In the late 1980s, while Fulton Suri was in the U.S., she met the designer Bill Moggridge, who subsequently hired her to help his firm, ID Two, apply more psychology-based research to its design projects. “For a design firm to have a psychologist on staff was unusual at the time and it was a risk,” Fulton Suri says today. “There was no tradition of having someone from the social sciences come in at the early stages of design, to try to anticipate problems and needs in advance.” When Moggridge joined forces with David Kelley to start IDEO in 1991, Fulton Suri came aboard and helped the firm break new ground in using empathic research at the upfront stages of design, as well as throughout prototyping and refinement. Kelley didn’t need to be sold on this approach—he’d been part of the design education program at Stanford University, which long stressed the importance of “human factors” in its design teachings.
 
At IDEO, Kelley was excited by the potential of taking the Stanford need-finding approach a step further with the aid of trained social scientists. “It was an important change,” he told me, “because it meant that as a designer, instead of feeling that you had to figure everything out from your own point of view, you could actually go looking for latent needs by studying people.”
 
And so much the better if you could do that accompanied by someone with a keen eye for spotting those needs.
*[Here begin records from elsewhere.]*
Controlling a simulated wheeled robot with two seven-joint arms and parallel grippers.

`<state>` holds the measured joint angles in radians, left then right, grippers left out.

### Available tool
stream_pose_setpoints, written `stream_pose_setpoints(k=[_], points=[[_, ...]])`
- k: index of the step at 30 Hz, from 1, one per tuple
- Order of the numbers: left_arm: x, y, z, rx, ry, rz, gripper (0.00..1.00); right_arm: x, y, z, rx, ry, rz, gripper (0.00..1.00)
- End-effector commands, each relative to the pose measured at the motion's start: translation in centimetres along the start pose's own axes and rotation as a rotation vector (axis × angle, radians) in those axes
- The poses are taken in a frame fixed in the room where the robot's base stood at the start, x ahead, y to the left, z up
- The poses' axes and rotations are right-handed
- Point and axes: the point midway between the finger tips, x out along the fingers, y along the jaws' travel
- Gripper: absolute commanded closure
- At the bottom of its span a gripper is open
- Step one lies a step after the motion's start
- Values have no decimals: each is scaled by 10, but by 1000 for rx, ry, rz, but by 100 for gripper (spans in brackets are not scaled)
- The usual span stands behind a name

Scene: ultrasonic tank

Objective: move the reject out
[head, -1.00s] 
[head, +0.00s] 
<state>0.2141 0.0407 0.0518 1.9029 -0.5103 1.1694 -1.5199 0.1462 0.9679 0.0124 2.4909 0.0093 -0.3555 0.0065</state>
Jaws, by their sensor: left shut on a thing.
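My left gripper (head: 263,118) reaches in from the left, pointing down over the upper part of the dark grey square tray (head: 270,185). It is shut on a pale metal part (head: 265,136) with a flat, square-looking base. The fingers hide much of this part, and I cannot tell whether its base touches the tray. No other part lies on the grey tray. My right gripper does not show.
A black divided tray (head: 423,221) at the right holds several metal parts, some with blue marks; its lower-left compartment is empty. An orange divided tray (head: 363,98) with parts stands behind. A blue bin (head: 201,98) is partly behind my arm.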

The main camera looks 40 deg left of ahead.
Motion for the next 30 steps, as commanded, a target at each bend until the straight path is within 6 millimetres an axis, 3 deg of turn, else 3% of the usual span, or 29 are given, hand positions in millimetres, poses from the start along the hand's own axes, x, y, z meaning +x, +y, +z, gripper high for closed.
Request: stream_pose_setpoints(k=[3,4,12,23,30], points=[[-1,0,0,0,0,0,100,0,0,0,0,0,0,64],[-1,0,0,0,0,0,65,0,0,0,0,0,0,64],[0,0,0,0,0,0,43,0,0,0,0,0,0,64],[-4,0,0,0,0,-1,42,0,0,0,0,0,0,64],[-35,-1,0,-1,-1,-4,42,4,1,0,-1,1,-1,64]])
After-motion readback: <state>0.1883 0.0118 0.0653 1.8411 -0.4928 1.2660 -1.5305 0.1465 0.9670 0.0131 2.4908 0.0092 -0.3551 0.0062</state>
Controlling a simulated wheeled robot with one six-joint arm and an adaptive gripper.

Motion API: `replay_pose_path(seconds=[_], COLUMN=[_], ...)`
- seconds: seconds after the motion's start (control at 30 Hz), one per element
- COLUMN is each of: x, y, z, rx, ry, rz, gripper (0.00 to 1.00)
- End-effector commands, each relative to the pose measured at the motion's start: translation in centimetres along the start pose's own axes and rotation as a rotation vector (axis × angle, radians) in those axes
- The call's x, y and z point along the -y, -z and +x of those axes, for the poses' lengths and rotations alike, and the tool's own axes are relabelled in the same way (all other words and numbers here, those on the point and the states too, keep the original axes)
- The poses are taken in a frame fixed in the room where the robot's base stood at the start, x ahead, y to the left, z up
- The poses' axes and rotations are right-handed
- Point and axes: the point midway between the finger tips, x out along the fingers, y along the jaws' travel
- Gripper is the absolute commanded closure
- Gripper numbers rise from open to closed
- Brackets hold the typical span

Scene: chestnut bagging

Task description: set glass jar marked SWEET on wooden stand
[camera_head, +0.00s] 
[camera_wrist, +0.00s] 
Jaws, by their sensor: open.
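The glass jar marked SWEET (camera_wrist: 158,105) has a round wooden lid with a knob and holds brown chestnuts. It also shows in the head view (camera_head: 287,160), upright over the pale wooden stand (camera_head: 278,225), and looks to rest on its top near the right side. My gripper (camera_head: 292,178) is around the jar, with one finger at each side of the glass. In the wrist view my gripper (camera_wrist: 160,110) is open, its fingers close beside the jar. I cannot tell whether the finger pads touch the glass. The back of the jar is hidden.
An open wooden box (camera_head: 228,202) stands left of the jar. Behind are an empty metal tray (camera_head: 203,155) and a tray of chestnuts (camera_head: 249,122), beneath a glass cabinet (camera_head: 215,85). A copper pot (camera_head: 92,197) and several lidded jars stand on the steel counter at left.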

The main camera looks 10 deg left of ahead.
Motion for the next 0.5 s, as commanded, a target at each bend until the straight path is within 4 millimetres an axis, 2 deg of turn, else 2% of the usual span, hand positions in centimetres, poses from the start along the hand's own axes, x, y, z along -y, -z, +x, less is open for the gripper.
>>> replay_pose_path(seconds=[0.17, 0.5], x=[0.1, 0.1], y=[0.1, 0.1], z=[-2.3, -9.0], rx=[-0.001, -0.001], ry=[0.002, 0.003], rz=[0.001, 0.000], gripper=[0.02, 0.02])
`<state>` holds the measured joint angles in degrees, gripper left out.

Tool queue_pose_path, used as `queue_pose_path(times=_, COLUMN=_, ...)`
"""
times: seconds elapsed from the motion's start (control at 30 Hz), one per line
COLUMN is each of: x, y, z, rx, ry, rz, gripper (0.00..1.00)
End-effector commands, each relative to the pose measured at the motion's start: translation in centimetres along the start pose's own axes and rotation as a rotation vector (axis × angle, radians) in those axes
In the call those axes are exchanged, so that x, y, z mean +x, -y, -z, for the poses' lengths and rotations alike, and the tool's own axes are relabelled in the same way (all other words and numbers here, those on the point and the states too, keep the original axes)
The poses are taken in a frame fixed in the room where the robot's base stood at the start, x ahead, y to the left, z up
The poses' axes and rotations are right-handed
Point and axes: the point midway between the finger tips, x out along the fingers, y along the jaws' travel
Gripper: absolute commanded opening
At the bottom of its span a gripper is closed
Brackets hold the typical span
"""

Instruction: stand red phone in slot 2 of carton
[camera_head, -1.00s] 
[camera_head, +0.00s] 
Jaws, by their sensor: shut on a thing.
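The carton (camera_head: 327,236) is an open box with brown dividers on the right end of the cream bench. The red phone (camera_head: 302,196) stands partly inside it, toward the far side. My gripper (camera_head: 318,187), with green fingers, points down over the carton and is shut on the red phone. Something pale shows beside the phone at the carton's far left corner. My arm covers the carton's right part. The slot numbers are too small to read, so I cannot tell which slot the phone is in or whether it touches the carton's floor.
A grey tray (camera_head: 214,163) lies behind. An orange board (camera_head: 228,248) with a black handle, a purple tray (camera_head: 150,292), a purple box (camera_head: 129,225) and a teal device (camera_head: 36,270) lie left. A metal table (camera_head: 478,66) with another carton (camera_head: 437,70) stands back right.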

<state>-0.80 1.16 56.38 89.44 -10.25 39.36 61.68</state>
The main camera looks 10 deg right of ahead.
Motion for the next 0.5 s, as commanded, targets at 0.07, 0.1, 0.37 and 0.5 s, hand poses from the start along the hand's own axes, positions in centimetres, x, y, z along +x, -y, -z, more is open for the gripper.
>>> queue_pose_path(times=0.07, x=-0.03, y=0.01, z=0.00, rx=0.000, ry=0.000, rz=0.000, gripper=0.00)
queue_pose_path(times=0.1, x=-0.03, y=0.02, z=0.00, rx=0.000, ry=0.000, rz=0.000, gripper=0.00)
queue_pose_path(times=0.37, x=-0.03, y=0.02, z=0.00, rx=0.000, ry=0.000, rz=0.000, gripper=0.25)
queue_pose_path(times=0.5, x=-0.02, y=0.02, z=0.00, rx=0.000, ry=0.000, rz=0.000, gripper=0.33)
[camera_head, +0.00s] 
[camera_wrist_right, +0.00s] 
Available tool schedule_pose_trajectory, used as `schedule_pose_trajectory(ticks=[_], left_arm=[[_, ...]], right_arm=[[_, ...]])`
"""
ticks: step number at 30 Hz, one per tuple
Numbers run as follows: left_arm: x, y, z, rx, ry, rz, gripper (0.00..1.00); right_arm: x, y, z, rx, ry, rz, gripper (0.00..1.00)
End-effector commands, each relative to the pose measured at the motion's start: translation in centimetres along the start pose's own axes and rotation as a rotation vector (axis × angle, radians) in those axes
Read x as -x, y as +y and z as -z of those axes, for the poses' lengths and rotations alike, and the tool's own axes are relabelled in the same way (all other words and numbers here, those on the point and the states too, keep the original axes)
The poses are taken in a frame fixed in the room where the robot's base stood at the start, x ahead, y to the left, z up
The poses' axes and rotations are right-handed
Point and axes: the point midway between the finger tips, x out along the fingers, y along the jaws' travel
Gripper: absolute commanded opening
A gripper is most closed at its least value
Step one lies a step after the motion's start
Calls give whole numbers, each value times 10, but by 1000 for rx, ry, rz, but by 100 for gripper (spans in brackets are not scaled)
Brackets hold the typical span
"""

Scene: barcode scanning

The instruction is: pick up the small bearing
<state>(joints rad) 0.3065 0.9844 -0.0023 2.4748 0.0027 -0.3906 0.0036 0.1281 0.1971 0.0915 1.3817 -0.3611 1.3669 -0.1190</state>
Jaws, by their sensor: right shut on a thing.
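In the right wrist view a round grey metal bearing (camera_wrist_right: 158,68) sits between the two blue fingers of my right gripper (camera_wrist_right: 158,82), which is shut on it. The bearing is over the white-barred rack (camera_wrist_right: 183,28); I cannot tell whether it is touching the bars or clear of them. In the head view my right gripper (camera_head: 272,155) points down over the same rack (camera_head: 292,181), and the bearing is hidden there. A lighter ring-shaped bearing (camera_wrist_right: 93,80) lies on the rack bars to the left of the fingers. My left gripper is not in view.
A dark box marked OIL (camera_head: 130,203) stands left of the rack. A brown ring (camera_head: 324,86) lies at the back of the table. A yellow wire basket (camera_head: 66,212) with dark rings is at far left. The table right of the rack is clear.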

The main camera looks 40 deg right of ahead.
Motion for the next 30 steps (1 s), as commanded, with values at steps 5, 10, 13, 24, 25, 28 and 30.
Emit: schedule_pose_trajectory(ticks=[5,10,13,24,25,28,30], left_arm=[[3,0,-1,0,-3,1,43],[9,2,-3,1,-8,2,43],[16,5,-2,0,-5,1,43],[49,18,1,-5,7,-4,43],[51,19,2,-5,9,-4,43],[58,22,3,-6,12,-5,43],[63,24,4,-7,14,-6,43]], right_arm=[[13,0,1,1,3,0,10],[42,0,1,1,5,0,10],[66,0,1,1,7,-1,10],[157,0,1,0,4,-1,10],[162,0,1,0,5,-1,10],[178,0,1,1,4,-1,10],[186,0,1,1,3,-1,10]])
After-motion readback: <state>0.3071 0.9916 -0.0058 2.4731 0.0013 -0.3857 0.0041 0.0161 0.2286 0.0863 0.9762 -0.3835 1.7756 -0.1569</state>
During one of his early encounters with Fulton Suri, Kelley relates, “I was standing next to her and we happened to be in front of a Pepsi machine and Jane said to me, ‘Do you think it’s right that the Pepsi can comes out at your ankles?’ And I thought, Not once did it ever occur to me it’s weird that people have to kneel down to get their drink. At that moment I realized that working with Jane was going to really help take off my blinders.”